Sadly, for the uninitiated — and that’s most people — the transfers make the 15-minute hikes to the gates look easy. Think Soviet bread lines in the 1960s. Leave yourself at least four hours when transiting Delhi; six is safer.
On a recent stopover en route to Paris from Kabul, Afghanistan I queued at the entrance to the transfer area until a guard (and there are a lot of guards) determined that I indeed was a transfer passenger. I was able to show my printed travel agency itinerary, which is good enough.
Travelers who keep their itineraries on computers or iPads are out of luck and must wait in an ante room while someone goes to the airline’s offices to obtain a printed itinerary.
I had a choice of seemingly identical transfers desks; one had a sign listing airlines and the names of their transfer agents, but mysteriously Air France was not listed. So I waited at the desk for about 15 minutes until I happened to spot a woman walking by with an Air France name tag. She informed me that I was in the wrong line and that I needed to join the queue at the Jet Airways desk.

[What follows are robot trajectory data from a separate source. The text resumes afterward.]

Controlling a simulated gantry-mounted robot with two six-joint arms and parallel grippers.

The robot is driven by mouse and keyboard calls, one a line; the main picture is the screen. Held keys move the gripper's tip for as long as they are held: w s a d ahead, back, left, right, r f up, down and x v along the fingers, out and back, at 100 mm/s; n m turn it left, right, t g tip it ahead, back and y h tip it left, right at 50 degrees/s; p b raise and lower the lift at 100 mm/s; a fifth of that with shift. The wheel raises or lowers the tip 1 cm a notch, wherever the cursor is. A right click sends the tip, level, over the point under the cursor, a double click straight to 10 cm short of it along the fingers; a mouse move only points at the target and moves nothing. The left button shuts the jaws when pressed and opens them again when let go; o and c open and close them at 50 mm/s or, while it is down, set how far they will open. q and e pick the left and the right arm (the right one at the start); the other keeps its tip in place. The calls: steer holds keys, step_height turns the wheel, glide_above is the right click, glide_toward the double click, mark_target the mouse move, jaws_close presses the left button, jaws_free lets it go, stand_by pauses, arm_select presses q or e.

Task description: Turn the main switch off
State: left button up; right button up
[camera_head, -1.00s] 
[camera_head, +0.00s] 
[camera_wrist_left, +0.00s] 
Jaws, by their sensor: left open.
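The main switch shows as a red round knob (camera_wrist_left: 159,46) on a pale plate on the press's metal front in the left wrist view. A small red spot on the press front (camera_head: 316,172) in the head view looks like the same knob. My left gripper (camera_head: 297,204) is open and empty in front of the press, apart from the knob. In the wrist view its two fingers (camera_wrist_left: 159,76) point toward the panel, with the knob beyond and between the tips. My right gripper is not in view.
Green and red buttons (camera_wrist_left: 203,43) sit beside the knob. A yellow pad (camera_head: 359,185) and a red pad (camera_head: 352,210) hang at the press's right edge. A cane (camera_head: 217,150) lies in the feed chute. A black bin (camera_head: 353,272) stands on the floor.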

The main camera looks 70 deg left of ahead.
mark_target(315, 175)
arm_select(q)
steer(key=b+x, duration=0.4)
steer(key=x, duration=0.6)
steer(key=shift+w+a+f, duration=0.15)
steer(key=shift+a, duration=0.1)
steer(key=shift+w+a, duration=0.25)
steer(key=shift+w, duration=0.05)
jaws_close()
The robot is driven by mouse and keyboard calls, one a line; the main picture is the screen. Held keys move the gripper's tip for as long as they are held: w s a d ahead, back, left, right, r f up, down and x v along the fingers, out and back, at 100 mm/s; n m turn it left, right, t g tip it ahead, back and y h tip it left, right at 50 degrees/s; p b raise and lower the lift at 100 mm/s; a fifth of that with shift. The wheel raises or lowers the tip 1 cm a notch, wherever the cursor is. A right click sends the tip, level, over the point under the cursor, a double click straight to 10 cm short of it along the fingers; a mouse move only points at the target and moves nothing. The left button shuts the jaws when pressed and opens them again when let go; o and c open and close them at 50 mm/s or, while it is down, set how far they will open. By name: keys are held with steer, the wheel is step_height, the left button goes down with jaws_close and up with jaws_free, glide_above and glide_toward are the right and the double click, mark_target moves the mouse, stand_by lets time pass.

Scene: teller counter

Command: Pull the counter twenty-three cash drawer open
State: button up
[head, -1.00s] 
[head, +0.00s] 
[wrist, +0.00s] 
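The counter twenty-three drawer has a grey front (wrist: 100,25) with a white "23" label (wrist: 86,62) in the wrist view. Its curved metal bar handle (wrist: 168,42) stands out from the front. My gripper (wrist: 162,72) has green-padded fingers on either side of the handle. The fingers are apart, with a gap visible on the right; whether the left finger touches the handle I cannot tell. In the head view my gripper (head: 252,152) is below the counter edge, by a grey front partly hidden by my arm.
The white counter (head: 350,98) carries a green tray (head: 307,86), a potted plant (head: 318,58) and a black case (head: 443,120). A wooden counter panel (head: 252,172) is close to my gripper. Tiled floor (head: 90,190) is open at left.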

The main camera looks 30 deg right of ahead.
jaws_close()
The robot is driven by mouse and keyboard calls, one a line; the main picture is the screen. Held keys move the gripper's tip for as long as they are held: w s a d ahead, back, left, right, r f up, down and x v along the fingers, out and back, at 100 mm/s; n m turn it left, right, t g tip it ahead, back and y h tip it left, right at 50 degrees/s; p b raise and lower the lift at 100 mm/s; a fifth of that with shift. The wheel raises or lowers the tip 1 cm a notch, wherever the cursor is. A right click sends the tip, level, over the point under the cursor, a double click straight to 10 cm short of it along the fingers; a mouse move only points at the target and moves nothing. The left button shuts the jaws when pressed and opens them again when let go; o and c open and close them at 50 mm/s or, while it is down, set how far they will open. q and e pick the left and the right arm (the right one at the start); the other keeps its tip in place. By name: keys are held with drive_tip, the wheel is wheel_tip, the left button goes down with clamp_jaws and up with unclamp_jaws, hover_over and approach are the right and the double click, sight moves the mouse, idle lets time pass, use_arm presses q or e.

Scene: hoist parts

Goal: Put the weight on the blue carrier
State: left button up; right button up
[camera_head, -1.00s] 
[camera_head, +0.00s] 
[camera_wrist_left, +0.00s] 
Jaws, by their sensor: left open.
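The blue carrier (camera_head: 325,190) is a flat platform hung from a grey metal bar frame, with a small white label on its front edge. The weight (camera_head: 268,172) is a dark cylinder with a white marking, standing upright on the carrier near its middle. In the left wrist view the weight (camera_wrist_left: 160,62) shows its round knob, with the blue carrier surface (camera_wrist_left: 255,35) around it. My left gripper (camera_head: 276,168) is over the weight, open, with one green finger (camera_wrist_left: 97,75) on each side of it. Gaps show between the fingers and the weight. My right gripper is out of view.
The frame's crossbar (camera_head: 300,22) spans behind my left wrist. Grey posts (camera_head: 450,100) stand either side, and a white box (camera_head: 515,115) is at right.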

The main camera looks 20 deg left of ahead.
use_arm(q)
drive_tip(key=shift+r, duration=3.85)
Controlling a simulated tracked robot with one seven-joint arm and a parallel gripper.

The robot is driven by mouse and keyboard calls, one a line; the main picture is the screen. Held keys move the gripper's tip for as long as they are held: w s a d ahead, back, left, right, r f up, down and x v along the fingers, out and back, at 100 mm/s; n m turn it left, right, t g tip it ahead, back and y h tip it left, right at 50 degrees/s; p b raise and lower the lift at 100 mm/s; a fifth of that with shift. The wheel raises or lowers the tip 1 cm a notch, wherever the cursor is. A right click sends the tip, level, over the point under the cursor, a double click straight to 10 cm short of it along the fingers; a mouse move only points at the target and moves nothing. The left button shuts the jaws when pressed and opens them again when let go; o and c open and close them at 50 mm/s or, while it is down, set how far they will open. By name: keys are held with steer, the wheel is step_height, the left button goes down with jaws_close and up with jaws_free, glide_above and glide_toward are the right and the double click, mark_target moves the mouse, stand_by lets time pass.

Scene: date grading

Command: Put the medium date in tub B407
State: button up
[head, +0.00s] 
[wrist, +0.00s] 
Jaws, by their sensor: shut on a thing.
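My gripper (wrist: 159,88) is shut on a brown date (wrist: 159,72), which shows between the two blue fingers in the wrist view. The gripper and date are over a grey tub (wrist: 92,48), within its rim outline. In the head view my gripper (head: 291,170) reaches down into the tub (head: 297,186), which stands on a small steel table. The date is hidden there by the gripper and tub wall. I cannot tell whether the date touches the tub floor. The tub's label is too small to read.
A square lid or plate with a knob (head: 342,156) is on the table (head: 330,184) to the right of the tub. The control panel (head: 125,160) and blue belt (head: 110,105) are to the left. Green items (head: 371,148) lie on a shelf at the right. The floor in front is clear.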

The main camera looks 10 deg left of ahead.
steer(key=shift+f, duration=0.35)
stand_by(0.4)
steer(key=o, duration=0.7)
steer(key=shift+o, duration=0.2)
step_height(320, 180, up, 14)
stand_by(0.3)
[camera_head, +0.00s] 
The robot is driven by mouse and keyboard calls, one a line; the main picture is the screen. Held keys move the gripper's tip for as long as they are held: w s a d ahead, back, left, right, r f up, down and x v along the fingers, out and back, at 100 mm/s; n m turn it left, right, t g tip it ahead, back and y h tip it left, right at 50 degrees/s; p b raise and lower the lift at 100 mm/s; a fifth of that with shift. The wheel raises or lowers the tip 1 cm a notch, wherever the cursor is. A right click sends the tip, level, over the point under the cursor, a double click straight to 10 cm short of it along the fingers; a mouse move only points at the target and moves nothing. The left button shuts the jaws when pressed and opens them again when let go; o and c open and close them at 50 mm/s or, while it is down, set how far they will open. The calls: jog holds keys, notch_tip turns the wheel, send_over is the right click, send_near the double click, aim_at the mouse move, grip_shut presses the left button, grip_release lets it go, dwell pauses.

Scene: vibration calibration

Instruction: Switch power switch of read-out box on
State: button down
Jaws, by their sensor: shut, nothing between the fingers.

After another wait in line, the boarding pass was quickly printed and the agent embellished it with a “T” hand written with a ballpoint pen (about which more later). My checked luggage receipt issued in Kabul was taken from me with the promise that I would get a new receipt at the gate; I was sure I had seen the last of my favorite REI suitcase.
I was pointed to the security line that would allow me to enter the main terminal, so off I went to join a queue that was even longer than the ones I had just endured. After a suitably Indian delay of maybe 30 minutes, my turn came.
All Indian airports treat carry-on baggage in the same curious fashion: A normal airline address tag is attached to each bag, and after inspection, it is stamped in purple ink, often so fuzzy that the date can’t be read. The tag can be from any airline — I try to pick Kingfisher Airlines because they look cool — and it doesn’t need to be the kind that can’t be detached. Just a plain old paper airline tag hanging by elastic string is OK.
(I’ve often wondered what would stop anyone from simply moving the stamped tag to another bag. And woe be to the person whose tag goes missing: Guards at the boarding gates will refuse to pass any bag that lacks a stamped tag. The passenger must return to the inspection area and get another. Savvy Indian travelers keep a handful of blank tags on hand should none be available.)
After negotiating this final hurdle, I heard a commotion. A group of European college-age travelers were arguing with the soldiers at the X-ray machine. It seems that when they collected their boarding passes, they failed to notice that one lacked the hand-written “T.”
This meant that the unlucky holder had to go back to the transfer desk and start over.
The brouhaha triggered two things: The woman holding the defective boarding card repeatedly offered to simply write a T on it (absolutely not!), and several people in line who found that their boarding passes also lacked a “T” quickly pulled out their pens and did exactly that.
The poor victim was last seen trundling off to the transfer desk. Meanwhile, those with quick penmanship skills passed unhindered.
Tidy paperwork is king in India. Indian computers are mainly used to make tidy paperwork. At the gate, I did get my new baggage receipt, but alas, the Australian businessman ahead of me was apoplectic. His carry-on baggage tag with the all-important purple stamp was gone.
So was all hope.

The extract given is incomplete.